## The task
Copy out the listing exactly.

## Source material
+ + + +

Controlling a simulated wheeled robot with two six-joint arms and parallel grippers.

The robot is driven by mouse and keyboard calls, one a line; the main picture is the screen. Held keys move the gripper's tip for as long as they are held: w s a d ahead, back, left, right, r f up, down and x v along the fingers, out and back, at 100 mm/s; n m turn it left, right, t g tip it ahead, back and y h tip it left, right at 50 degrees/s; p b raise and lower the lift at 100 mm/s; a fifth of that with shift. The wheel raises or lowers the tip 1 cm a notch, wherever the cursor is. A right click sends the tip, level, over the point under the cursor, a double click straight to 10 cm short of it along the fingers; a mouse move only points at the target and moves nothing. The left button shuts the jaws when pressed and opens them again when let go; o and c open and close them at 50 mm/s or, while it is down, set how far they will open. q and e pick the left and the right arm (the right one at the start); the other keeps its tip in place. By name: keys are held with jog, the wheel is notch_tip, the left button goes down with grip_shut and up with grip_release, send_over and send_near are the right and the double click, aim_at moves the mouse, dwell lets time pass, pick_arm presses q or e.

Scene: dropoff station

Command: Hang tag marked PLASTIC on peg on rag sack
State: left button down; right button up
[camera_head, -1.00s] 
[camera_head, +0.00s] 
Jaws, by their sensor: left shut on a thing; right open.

+ + + +

## Answer to this problem
Controlling a simulated wheeled robot with two six-joint arms and parallel grippers.

The robot is driven by mouse and keyboard calls, one a line; the main picture is the screen. Held keys move the gripper's tip for as long as they are held: w s a d ahead, back, left, right, r f up, down and x v along the fingers, out and back, at 100 mm/s; n m turn it left, right, t g tip it ahead, back and y h tip it left, right at 50 degrees/s; p b raise and lower the lift at 100 mm/s; a fifth of that with shift. The wheel raises or lowers the tip 1 cm a notch, wherever the cursor is. A right click sends the tip, level, over the point under the cursor, a double click straight to 10 cm short of it along the fingers; a mouse move only points at the target and moves nothing. The left button shuts the jaws when pressed and opens them again when let go; o and c open and close them at 50 mm/s or, while it is down, set how far they will open. q and e pick the left and the right arm (the right one at the start); the other keeps its tip in place. By name: keys are held with jog, the wheel is notch_tip, the left button goes down with grip_shut and up with grip_release, send_over and send_near are the right and the double click, aim_at moves the mouse, dwell lets time pass, pick_arm presses q or e.

Scene: dropoff station

Command: Hang tag marked PLASTIC on peg on rag sack
State: left button down; right button up
[camera_head, -1.00s] 
[camera_head, +0.00s] 
Jaws, by their sensor: left shut on a thing; right open.

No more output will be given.